Tüm gözler Mahkemesi özel, tanıkları ve duruşmaları gizli hukuksuz bir davanın karar aşamasında.
Ergenekon Davası’nda Avukat İrfan Koçana, 21 Haziran 2013 günü yapılan duruşmada, duruşmanın 5 Ağustos 2013 tarihine ertelediğini ve ara kararında o gün hükmün de açıklanacağını duyurmuştu.
Yıllardır haksız bir şekilde yargılanan yurtseverlerin karar gününde yine karmaşa yaşanacağından artık kimsenin kuşkusu yok.

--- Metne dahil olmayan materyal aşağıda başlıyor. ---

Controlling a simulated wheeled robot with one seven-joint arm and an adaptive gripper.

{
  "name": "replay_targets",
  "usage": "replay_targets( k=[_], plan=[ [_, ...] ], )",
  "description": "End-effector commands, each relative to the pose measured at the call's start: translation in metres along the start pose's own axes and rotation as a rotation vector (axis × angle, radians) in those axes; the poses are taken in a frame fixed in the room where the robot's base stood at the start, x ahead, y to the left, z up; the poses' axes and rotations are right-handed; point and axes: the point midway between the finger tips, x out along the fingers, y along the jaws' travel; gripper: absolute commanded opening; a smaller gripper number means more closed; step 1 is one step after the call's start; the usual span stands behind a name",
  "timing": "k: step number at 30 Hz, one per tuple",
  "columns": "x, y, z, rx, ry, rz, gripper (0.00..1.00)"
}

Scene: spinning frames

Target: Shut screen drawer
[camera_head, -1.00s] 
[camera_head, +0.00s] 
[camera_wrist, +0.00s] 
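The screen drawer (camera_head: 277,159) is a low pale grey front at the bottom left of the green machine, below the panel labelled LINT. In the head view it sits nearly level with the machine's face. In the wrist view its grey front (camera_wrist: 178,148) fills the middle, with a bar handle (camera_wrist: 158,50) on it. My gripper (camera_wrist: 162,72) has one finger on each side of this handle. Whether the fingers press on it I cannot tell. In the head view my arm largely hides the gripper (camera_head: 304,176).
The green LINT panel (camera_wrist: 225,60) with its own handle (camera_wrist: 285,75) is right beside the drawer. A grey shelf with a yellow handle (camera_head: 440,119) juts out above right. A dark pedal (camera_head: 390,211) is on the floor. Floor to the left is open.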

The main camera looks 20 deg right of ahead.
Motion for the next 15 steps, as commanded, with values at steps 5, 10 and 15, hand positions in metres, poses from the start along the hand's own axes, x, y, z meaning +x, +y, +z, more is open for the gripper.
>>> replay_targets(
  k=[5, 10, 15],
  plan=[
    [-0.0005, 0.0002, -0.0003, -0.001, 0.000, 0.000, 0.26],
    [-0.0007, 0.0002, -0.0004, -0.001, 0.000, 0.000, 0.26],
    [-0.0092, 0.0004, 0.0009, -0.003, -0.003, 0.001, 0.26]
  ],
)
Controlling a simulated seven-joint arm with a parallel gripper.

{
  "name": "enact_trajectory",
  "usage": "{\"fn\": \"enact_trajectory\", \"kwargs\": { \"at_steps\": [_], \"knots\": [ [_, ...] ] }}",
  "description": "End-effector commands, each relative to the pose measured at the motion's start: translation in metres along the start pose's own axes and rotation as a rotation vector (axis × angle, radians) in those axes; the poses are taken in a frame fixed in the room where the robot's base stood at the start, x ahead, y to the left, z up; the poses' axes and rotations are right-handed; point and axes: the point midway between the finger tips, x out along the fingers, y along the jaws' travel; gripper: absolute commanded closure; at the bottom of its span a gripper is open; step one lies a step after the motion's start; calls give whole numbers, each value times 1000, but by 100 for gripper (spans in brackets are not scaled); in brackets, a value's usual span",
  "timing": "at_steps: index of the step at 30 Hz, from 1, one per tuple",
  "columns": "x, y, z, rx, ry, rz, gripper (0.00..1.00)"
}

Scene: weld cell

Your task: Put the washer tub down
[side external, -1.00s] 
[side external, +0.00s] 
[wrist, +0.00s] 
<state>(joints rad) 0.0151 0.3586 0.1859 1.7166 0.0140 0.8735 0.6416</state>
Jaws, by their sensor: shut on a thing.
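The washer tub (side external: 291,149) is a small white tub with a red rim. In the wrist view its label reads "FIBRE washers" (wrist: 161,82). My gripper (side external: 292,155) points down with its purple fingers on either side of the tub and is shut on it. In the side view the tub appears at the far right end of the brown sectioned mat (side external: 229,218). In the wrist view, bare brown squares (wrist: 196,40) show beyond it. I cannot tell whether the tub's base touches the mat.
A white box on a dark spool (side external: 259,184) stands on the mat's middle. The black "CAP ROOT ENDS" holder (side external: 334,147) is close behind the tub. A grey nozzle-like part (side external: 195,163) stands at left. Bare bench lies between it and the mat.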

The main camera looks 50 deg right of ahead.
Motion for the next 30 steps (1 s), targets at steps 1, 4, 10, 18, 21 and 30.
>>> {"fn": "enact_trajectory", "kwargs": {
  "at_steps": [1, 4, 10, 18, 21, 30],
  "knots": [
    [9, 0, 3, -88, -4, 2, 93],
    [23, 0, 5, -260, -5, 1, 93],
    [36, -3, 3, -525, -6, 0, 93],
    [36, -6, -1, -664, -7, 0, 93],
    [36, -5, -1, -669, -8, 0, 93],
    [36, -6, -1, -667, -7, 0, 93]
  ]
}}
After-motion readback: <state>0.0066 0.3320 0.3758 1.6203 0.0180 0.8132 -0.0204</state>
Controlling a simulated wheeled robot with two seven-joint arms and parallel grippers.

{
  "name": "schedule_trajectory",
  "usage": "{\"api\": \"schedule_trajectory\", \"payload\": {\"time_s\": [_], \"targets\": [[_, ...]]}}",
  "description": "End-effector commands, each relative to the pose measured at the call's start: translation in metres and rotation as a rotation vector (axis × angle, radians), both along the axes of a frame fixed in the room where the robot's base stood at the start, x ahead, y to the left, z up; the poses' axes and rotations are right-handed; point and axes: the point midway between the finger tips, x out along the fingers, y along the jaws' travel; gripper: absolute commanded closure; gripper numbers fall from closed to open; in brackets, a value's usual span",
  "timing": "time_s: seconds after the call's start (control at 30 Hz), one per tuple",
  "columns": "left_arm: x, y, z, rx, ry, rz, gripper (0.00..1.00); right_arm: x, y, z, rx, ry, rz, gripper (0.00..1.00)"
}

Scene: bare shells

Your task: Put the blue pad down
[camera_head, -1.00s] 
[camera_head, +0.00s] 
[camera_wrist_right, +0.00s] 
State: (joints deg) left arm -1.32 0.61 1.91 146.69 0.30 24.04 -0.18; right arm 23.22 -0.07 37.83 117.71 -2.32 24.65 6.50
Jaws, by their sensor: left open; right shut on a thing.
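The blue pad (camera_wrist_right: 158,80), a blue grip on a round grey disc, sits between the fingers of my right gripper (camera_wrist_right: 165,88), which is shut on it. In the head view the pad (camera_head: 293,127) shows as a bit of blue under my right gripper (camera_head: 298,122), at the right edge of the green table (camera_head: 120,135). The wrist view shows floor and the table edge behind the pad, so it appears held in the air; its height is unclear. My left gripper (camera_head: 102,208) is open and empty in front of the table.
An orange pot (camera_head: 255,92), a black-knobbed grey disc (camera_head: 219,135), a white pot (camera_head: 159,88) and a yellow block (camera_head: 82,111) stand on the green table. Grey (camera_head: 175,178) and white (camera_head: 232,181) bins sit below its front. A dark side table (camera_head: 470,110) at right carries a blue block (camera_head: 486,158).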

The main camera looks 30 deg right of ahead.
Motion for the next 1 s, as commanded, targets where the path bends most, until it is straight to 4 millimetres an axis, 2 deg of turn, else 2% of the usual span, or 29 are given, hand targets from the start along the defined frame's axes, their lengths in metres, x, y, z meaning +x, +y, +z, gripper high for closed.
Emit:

İçerde tutulan aydınlarımız, vekillerimiz ve gazetecilerimiz iktidarın tehditleri ve baskıları ile yine yalnız bırakılmaya çalışılmaktadır.
Artık Türkiye 'de yargının bağımsız olmadığı, demokrasinin uygulanmadığı Silivri'de ki bu adaletsizlikle netleşmiştir.
Bu mahkemeler iktidar talimatı ve siyaset emri ile hareket eden mahkemelerdir ve Silivri'de yapılan bu yargılamalar da adil yargılamalar değildir. İyi yönetilmeyen bir ülkeden adil yargılama beklemekte aslında boşuna bir bekleyiş olmaktadır.
Gezi Parkı eylemleri ile yalnız Türkiye'de değil tüm dünyada eşsiz uygulamaları(!) ile tanınan mutlu valinin açıklamaları ile Silivri'ye hak arayışına gitmek isteyen vatandaşlar üzerinde baskı oluşturmak için kolları yine sıvamış, hükümet sözcüsü gibi çalışmaya devam etmektedir. Kraldan çok kralcı olmak mı dersiniz, yoksa başka bir şey mi dersiniz bilemem. Benim bildiğim tek şey; toplumun güvenliğinden sorumlu olması gereken valinin uygulamaları ile toplum daha da gerilmekte güven sağlanması bir yana güvensiz bir ortam sağlanmaktadır.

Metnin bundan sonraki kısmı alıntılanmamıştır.